I have three images in my mind: seeing the road curve away from me to the left and seeing a wide shoulder with large rocks and limestone dust all over everything, watching the bike slide out from underneath me and going down on its left side, and then me flying "Superman-style" over the right side of the bike. Then I felt my helmeted face land first and bounce, then my body sliding to a stop - face down. No stars, no blacking out; just thoughts of frustration that I'd surely dinged-up the bike pretty darn good.

I stood up, brushed off a bit, and then turned to my right and looked down at the bike. She was still running, and for some reason the engine was racing. That didn't make any sense to me because she was laying on her left side, and the throttle is way up in the air on the right handle. I couldn't tell if the rear wheel was still spinning, but instead of just killing the engine with the switch, I tried to 'clear' the throttle with a quick twist. No effect. Weird - so I killed the engine with the switch.

It was all really quiet. The headlamp continued to burn and I could see the limestone dust blowing in front of the bike. I lifted my visor to adjust my eyeglasses which had shifted a good bit due to the face-first impact. That's when I noticed the blood on my gloves. Not a lot, but not a little, either. No pain. Nothing felt broken or numb, either. It was from near my nose is all I could tell. Didn't seem serious. Now, about the bike. This is a heavy bike, but adrenaline and I picked her up and set her on her stand. A few cars had passed by, but none stopped. I guess the fact that I was up and moving around indicated that I wasn't toast.

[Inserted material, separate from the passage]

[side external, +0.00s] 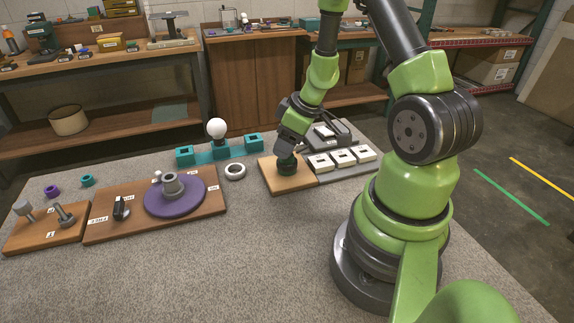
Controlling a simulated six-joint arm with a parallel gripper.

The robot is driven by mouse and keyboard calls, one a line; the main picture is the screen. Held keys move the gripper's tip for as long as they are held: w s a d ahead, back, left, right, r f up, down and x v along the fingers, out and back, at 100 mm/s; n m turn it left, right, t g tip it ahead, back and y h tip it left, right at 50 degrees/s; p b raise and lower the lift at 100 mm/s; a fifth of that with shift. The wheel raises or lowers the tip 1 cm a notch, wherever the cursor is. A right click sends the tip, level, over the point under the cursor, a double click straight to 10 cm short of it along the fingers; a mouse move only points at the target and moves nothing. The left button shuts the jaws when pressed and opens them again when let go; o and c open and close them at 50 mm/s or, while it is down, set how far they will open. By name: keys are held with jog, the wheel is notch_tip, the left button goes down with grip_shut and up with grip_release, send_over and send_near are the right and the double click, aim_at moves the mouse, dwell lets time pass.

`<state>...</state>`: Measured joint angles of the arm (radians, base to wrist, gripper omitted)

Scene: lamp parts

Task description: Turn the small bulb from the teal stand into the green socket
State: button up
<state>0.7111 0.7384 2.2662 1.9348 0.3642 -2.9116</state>
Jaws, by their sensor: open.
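The teal stand (220,152) is at the back of the grey table. One round white bulb (216,127) stands upright above its middle; its two end holders look empty. I see no other bulb, so I cannot tell whether this is the small one. The dark green socket (287,168) sits on a light wooden board (290,184) right of the stand. My gripper (287,154) points down directly over the socket, its fingers at or around the socket's top. It is open. The fingertips and the socket's mouth are mostly hidden, so I cannot tell whether a bulb is between them.
A white ring (235,171) lies between the stand and the socket board. White square blocks (343,157) sit on a grey tray to the right. A purple disc (175,197) with a grey fitting is on a brown board at left. The front of the table is clear.

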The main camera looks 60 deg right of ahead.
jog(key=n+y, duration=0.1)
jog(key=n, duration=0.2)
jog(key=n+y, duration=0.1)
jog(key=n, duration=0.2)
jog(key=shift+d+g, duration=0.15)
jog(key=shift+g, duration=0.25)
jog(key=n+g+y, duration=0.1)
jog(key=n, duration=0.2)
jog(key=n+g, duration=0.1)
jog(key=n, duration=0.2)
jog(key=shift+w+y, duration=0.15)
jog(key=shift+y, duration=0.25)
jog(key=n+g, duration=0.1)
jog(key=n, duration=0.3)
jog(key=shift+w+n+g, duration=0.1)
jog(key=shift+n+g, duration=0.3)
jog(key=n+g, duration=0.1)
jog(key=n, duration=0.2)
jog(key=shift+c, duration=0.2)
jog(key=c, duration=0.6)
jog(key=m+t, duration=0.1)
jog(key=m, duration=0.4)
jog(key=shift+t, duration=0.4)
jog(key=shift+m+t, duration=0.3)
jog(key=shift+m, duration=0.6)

The left side of the tank was hammered, handlebars not too bad, but mirror bent back pretty far. The left footpeg was jammed in the upright position, but I was able to wrestle it back down. The shifting rod/shaft sheared off flush with the crankcase. That means they will have to go inside the crank case to fix this. Not simple, I'm guessing. So, whatever gear I was in at the time (3rd or 4th, I can't recall) was what I was going to have to use to get the bike out of there. Fortunately, the clutch was perfectly fine.

So, after making sure that nothing serious was messed-up with ME, I got back on the bike, held in the clutch and started her up. She started just as if we'd stopped to get gas. Not a problem.
I rode the clutch and got her back on the road. I just moseyed along at about 35mph and decided to ride to the shop, rather than ride to the house. The bike was clearly going to need to go to the shop.

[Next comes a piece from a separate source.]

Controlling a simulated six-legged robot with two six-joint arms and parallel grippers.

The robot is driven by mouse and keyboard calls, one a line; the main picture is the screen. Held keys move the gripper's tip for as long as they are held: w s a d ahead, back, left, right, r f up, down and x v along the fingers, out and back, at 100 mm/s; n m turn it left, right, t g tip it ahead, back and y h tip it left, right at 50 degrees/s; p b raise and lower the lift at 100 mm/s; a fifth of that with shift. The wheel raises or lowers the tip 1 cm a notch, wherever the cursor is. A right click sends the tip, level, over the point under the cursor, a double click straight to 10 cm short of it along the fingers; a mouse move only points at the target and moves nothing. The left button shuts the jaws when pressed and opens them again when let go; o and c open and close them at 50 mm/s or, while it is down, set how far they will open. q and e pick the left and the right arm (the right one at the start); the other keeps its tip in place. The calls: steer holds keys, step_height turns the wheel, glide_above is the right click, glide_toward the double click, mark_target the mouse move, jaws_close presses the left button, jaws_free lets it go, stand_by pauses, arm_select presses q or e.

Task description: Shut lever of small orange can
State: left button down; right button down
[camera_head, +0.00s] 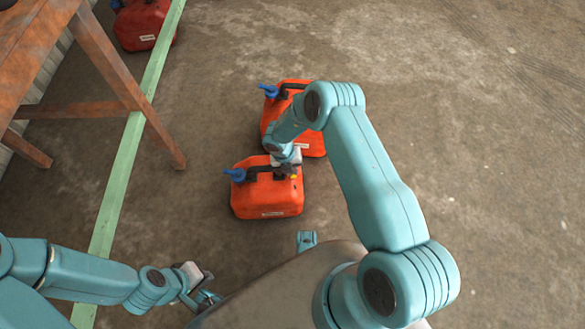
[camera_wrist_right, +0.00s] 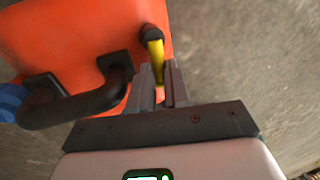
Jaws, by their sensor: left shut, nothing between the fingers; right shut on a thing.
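The small orange can (camera_head: 267,200) stands upright on the concrete floor in the head view, with a blue spout piece (camera_head: 235,175) at its left and a black handle on top. In the right wrist view its orange body (camera_wrist_right: 70,35) and black handle (camera_wrist_right: 85,105) fill the left part. A yellow lever (camera_wrist_right: 153,50) comes out of a black fitting there. My right gripper (camera_wrist_right: 160,82) is shut on the lever, at the can's right top end; in the head view (camera_head: 290,168) the arm partly covers it. My left gripper (camera_head: 210,298) is shut and empty, low and left of the can.
A larger orange can (camera_head: 312,140) stands right behind the small one, partly hidden by my right arm. A red can (camera_head: 142,25) is at the far upper left. A rusty table (camera_head: 95,50) and a green floor strip (camera_head: 125,160) are on the left. The floor at right is clear.

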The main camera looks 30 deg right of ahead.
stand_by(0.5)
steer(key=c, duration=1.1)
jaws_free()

I pulled in to the shop, parked and started to take my gear off. I fully-expected to just park the bike, lock it, call a cab, and come back this morning to talk things over with the guys there. "Hey man, are you ok?" someone called out from behind me. It was Nick, one of the mechanics at the shop. Good grief, the place was dark. I had no clue anyone was there. Turns out that they were sitting in the shop shooting the breeze; Nick, his girlfriend, and several of the folks from the dealership. They took me in and looked me over like one of their brothers.

Nick's girlfriend is a nurse, and she sat me down and checked me out real good. No concussion, no lacerations other than a slight cut on the bridge of my nose from my eyeglass frame digging in a bit. They offered to take me home, but it was going to be a long drive for any of them, so we just called a cab.

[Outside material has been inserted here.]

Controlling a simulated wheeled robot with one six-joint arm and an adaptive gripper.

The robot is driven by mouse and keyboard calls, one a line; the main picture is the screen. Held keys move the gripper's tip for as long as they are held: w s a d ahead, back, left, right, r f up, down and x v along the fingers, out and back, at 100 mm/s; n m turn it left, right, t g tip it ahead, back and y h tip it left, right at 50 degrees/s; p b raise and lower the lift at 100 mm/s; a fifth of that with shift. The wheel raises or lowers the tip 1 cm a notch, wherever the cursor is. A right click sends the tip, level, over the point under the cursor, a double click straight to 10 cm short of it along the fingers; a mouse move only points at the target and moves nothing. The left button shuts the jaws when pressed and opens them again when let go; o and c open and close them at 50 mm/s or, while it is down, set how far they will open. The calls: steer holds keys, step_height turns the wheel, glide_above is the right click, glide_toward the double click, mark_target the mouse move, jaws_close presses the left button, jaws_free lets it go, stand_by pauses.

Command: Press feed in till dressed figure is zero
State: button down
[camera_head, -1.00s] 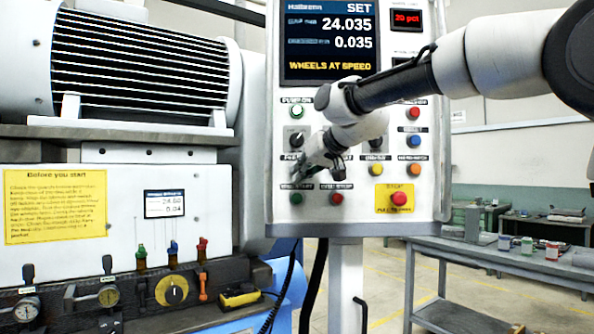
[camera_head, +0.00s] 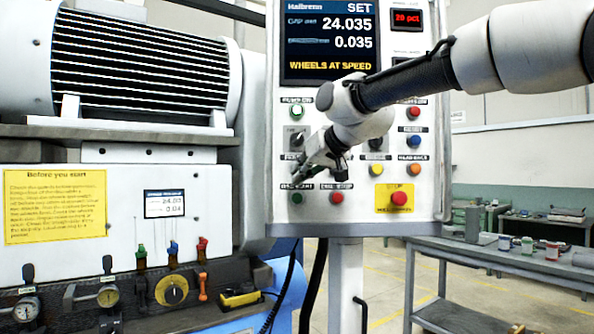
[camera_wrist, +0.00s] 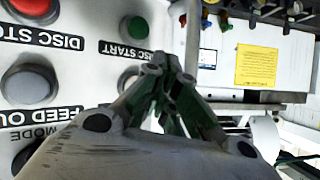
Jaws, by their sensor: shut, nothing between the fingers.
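The control panel (camera_head: 433,180) carries a screen (camera_head: 328,42) reading SET, 24.035, 0.035 and WHEELS AT SPEED. My gripper (camera_head: 300,178) is shut and empty, in front of the panel's lower left buttons. In the wrist view its fingertips (camera_wrist: 168,65) are beside a grey button (camera_wrist: 127,82), which they partly cover; its label is hidden. The grey FEED OUT button (camera_wrist: 28,82) is to its left. The green DISC START button (camera_wrist: 135,27) and red DISC STOP button (camera_wrist: 32,5) lie above. I cannot tell whether the fingertips touch the panel.
A red stop button (camera_head: 400,198) sits on a yellow plate at lower right of the panel. The grinder body with a yellow notice (camera_head: 55,205) and a small display (camera_head: 165,203) stands left. A grey workbench (camera_head: 480,255) stands right. Floor shows between panel post and bench.

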After that, I cleaned up a bit, and headed back out - in my car, to finish an important errand last night. Then I drove back to get sleep, and I slept in a bit. Kinda melancholy about the bike. "We can rebuild her..." hehehe

The bike will take some work to get back in to shape, but she's in much better shape than she could have been. I'm perfectly fine, not even any bruises. Just a little sore in my neck and upper left arm. Nothing Advil isn't taking care of.

And I'd be remiss if I didn't thank all of my good buds on Twitter. Y'all are great, and thanks so much for checking in on me last night.

These things happen soooo quickly. We've see life end (@AshPEAmama), and take drastic turns (@laniAR) so suddenly. I surely didn't expect to dive over my bike last night. You've heard it before, so just do it. Hug those dear to you every chance you get.

-- Mike


  1. I too am glad you're ok. Very scary for us to hear you were in an accident. Sometimes life comes at you fast.

  2. So glad you're ok, and that you were wearing a helmet so that it took the pavement instead of your face.

    Hope you're feeling better, and that the bike is eventually ok too.

  3. Wow! Good thing we got that fabulous video from last weekend, but if you were able to drive it away I bet they'll be able to fix it as good as knew. I'm terribly impressed that you got right back up on that horse. Good job and I'm so happy you're okay.

  4. Good grief! To see it in writing makes it even scarier. I'm glad you weren't hurt badly and glad to hear your baby is going to be ok too. <3

  5. Ummm excuse me..I believe we were promised a photo of said injury and glasses with know you make us fret when you crash.

    Glad that you are ok, the bike can be fixed--will be fixed---to ride again another day.

    You my friend can't be so easily replaced. Be careful out there, ok? One never knows when a Knight in Shining Armor might be needed again. :o)

  6. Holy crap! Where have I been?!?

    I am so glad you are okay! What a bummer!